In the search for mechanisms responsible for abrupt (‘neck-like’) deformation of polymer jets in high-speed fibre spinning, two groups of factors are analyzed. Kinematics of inertialess jets from Newtonian, Reiner-Rivlin, ‘power-law’ and co-rotational Maxwell fluids are studied. It is shown that the main factor responsible for S-shaped velocity profiles and concentrated deformation (‘necking’), is a positive viscosity gradient along the fluid jet. Elasticity, and non-linear (elongation-rate dependent) viscosity do not admit ‘necking’ under isothermal conditions, and reduce the necking effects produced by temperature-controlled viscosity increase. A similar study of Newtonian jets with inertial, surface tension, gravity and air drag effects, confirmed the controlling role of the viscosity gradient.

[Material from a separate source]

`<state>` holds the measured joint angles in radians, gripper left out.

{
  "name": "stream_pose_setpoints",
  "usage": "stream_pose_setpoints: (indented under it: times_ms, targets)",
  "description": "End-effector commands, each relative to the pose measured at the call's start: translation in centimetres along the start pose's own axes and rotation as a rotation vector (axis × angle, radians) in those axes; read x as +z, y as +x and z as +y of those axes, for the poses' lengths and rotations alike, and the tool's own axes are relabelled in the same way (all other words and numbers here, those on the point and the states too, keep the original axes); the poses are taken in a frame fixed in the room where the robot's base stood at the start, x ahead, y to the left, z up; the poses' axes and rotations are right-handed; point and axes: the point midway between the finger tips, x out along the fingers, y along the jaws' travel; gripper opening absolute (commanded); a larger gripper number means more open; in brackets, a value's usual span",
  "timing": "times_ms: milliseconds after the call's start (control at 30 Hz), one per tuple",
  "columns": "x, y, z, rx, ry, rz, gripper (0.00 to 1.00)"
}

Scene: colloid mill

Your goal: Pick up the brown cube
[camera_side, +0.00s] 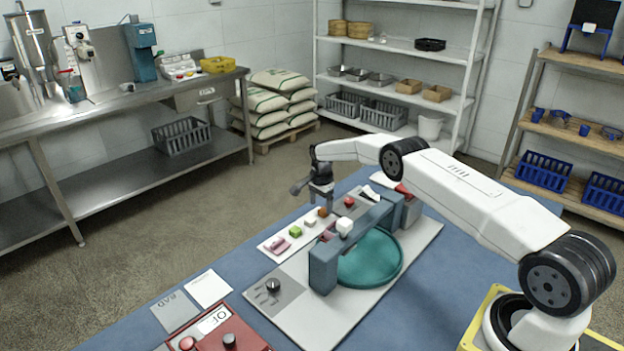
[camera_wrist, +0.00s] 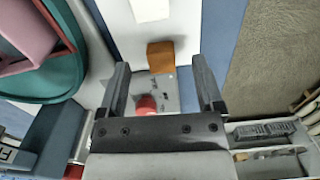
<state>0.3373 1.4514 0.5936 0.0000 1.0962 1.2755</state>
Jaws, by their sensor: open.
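The brown cube (camera_side: 323,212) sits at the far end of a white strip, in a row with other small pieces. In the wrist view the brown cube (camera_wrist: 161,57) shows its brown-orange top between the fingertips. My gripper (camera_side: 321,197) is above the cube in the side view, pointing down, with its fingers apart. In the wrist view my gripper (camera_wrist: 160,68) is open and empty, one finger on each side of the cube. I cannot tell how much height separates the fingertips from the cube.
White (camera_side: 310,221), green (camera_side: 296,231) and pink (camera_side: 278,244) pieces share the strip. A red piece (camera_side: 349,201) sits on a grey panel close by.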

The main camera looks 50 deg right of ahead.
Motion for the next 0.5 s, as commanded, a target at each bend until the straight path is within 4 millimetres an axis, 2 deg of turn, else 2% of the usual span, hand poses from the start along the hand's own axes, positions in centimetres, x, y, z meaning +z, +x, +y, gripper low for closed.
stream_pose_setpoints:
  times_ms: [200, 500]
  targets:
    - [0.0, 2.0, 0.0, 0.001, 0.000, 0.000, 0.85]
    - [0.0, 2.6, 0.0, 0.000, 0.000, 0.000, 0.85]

Inertia, surface tension and air drag slightly reduce necking in non-isothermal jets; gravity exerts a small positive effect. Necking effects modelled by exponentially varying viscosity cannot quantitatively reproduce the experimental observations on high-speed fibre spinning. An additional source of viscosity gradient — stress-induced crystallization — will be discussed in a separate paper.